There's a lot to be said for the contentment and way of life of living in Galway. It's only really when I go abroad that I realise, 'God, I have everything that I need here'. It's like this little catacosm of a perfect bundle - it's not too big, it's not too small, it's friendly. It rains a lot yeah, but when the sun shines in Galway, it's the best place to be in the world. Galway has, in the past, got a bit of a bad rep in the past for being 'the graveyard of ambition', but I don't see that. All I see is that I walk outside my door and I walk 200 metres to get milk in the morning and I pass two people on stilts, a paper maché fox and a busker single the 'Auld Triangle'. Where else in the world is that going to happen? You can't but just sigh and say, 'Oh Galway'. It's a brand at this stage.
What's your vision for Galway?
I think Galway is great; obviously, there's the easy answer to say if we had more money, a lot more things could be done.
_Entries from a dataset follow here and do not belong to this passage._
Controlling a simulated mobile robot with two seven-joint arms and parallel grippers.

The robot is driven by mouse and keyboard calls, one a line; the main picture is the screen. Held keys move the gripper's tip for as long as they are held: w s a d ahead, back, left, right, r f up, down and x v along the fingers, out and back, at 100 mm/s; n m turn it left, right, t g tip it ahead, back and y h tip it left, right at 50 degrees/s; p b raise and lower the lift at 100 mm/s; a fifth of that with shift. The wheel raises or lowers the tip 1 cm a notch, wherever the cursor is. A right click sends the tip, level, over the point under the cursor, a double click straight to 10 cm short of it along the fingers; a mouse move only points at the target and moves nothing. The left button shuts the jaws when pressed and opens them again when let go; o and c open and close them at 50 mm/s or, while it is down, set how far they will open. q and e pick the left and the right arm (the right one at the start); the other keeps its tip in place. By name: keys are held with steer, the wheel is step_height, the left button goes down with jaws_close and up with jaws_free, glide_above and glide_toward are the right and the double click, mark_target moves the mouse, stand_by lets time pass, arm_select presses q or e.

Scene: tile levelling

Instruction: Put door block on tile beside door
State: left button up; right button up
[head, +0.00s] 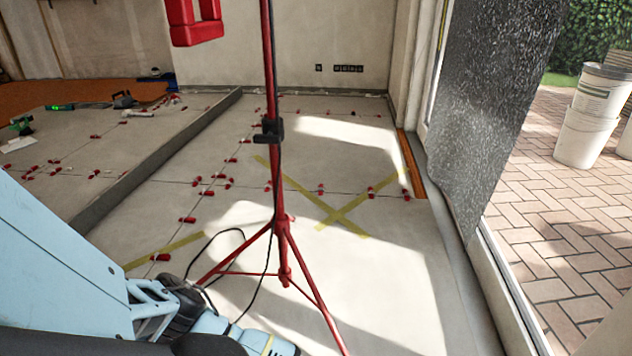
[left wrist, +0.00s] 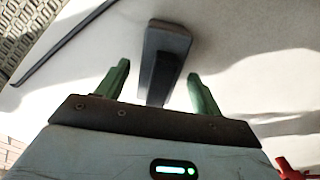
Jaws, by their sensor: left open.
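In the left wrist view, a dark grey block (left wrist: 168,40), which looks like the door block, lies in front of my left gripper (left wrist: 158,78). The green fingers are open, one on each side of the block's near end, with gaps on both sides. They do not touch it. In the head view the block cannot be made out, and my left arm comes in at the lower left. The door is a mottled glass panel (head: 500,95) at the right, beside the pale tile floor (head: 385,265). My right gripper is not in view.
A red tripod stand (head: 283,235) with a cable stands mid-floor. Yellow tape (head: 340,213) forms a cross on the tiles. Small red levelling clips (head: 188,220) dot the joints. White buckets (head: 590,115) stand on the brick paving outside. The tiles right of the tripod look clear.

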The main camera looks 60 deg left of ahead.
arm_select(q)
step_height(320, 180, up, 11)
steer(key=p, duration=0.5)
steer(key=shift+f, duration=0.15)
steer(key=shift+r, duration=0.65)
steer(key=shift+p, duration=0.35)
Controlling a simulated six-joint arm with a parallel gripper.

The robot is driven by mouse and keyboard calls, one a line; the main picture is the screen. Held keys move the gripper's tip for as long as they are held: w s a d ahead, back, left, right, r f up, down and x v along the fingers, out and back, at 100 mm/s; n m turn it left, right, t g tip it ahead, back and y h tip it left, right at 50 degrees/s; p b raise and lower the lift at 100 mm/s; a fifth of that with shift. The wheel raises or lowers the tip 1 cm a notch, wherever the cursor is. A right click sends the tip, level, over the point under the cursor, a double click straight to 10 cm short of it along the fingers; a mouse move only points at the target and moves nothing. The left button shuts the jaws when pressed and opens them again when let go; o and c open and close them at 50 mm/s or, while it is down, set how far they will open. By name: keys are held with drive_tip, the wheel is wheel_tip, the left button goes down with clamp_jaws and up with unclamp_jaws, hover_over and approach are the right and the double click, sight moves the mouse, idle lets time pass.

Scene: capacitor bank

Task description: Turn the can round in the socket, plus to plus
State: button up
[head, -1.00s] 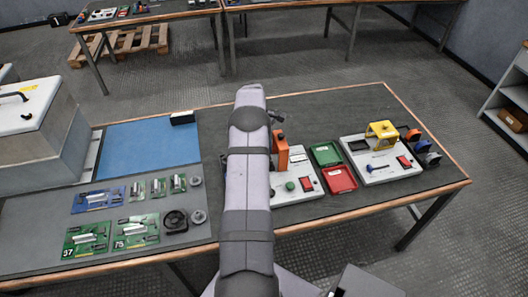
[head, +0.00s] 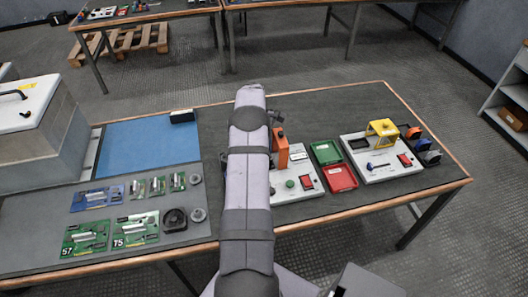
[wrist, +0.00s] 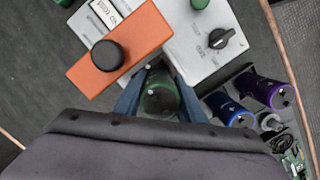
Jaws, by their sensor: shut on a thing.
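My gripper (wrist: 160,100), with two blue fingers, is shut on a green can (wrist: 160,103) in the wrist view. The can is seen mostly from its top end, with small pale spots on it. It is between the fingers, close to the near edge of a white panel (wrist: 193,50). The socket and the can's plus marks cannot be made out. In the head view my own arm hides the gripper and the can.
An orange block with a black knob (wrist: 107,56) lies close ahead of the fingers. A selector dial (wrist: 228,40) is on the panel. A green tray (head: 325,152) and red tray (head: 341,178) sit farther right.

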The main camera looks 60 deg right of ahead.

Being part of the 2020 team, I had read the bid book and I was reading all the projects that we would do if we were to get the Capital of Culture and a lot of those things just really excited me because of the scope and size of the projects. But I'd love Galway to be a place where artists, writers, musicians, from all over the world came to retreat and be inspired, but it kind of is that already. I suppose if you were to ask me this time last year, I would have said I'd love Galway to be a place where you could walk down the street and walk into someone's living room and there's a play - but that's why we got up off our arses and did the Theatre Room.